The following article is sponsored by PragerU and written by PragerU co-founder Allen Estrin.
If you’re not an executive at one of the major teachers’ unions, an administrator at a college, or a leftist university professor, you know that the American educational system is broken. How we reached this shameful state is a topic for another day. The question I want to address here is: how do we fix it?
The answer is obvious: education. Or, as we like to say at PragerU, the 501c3 enterprise of which I am the co-founder and executive director: education got us into this mess. Education is the only way out.
Starting with John Dewey, the early twentieth century progressive (why do progressives always take us backwards?) social thinker, the left wormed its way into our educational system. By the end of the century, its dominance was total. The right is starting to reverse that, thanks to the Internet. Leftism can only prevail if it has a monopoly on information. The Internet makes that impossible.
This is the gap that PragerU has exploited. We started a little over a decade ago with our five-minute video concept — to distill the best ideas of the best minds into five visually compelling, focused minutes. Turns out you can pack a lot of knowledge, even wisdom, into three hundred seconds. Don’t believe me? You will after you watch this video about Alexander Hamilton’s brilliant structuring of the American economy.
PragerU has produced over five hundred five-minute videos on topics ranging from economics to philosophy. Watch our Presidents series and you’ll not only learn something fascinating about each Commander-in-chief, you’ll get a short, but surprisingly comprehensive overview of American history.
Recently, we’ve expanded into the pre-school and elementary school market with PragerU Kids. In the last year, seven states — Florida, Texas, Oklahoma, Arizona, New Hampshire, Montana, and Louisiana — have authorized PragerU videos in public school classrooms. More states will be coming on board soon.
If you’re homeschooling your children (the ideal solution), these videos (both the five-minute videos and the PragerU Kids videos) are a great addition to your lesson plan. If you’re not homeschooling, they’re an effective inoculation to the junk your kids are learning at most public schools. Here’s a suggestion: have the family watch one these videos before dinner and then discuss it at the table. Viola, you’re homeschooling!
But PragerU is only one tool in the arsenal. We must build charter and private schools that make Judeo-Christian values the core of their mission. The good news is that more and more organizations across the country are doing just that: Hillsdale College has charter schools and schools using their curriculum in 33 states. The Acton Institute has established over 200 private schools. There are others doing similar work. This is vitally needed.

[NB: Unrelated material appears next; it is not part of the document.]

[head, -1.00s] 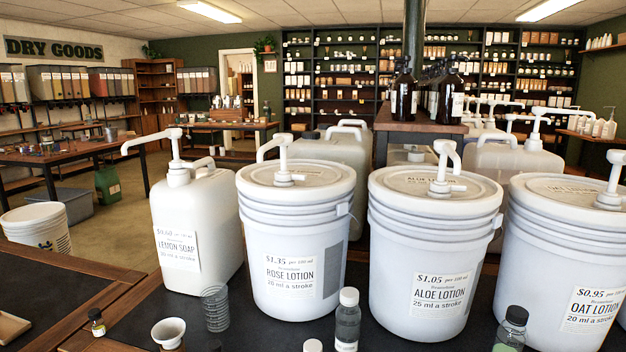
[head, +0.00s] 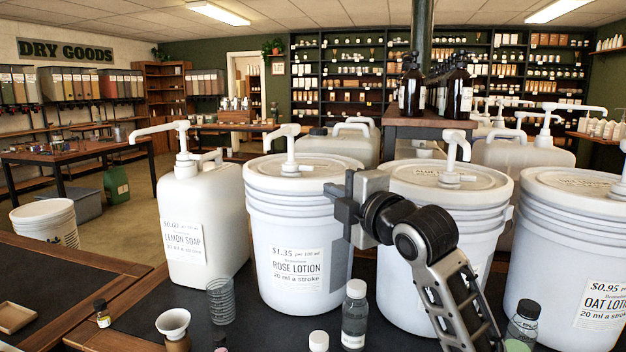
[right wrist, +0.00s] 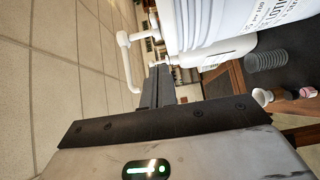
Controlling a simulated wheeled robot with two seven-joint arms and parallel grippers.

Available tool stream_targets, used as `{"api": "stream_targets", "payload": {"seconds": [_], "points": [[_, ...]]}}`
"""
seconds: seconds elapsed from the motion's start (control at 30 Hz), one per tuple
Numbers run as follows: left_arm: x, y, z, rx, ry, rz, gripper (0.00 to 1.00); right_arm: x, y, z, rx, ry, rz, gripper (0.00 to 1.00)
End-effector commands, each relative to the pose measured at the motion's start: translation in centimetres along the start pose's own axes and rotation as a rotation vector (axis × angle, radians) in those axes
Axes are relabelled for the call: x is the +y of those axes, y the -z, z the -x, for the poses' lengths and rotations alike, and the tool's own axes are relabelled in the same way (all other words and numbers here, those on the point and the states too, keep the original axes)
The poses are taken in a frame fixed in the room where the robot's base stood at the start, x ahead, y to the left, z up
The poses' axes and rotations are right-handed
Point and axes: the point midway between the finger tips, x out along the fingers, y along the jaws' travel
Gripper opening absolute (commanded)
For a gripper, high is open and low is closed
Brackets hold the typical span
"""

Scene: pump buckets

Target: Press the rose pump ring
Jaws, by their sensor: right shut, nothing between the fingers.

On the college front the University of Austin started by tech entrepreneur Joe Lonsdale, historian Niall Ferguson, Free Press founder Bari Weiss, and many others is convening its first freshmen class this fall. Its mission is to offer a classic liberal education to its students. There are established schools like the aforementioned Hillsdale in Michigan, Grove City College in Pennsylvania, and the University of Dallas in Texas that offer a classical liberal arts curriculum. There are conservative-minded programs within major universities, too. The James Madison Program at Princeton University and the Clemson Center for the Study of Capitalism at Clemson University are just two examples.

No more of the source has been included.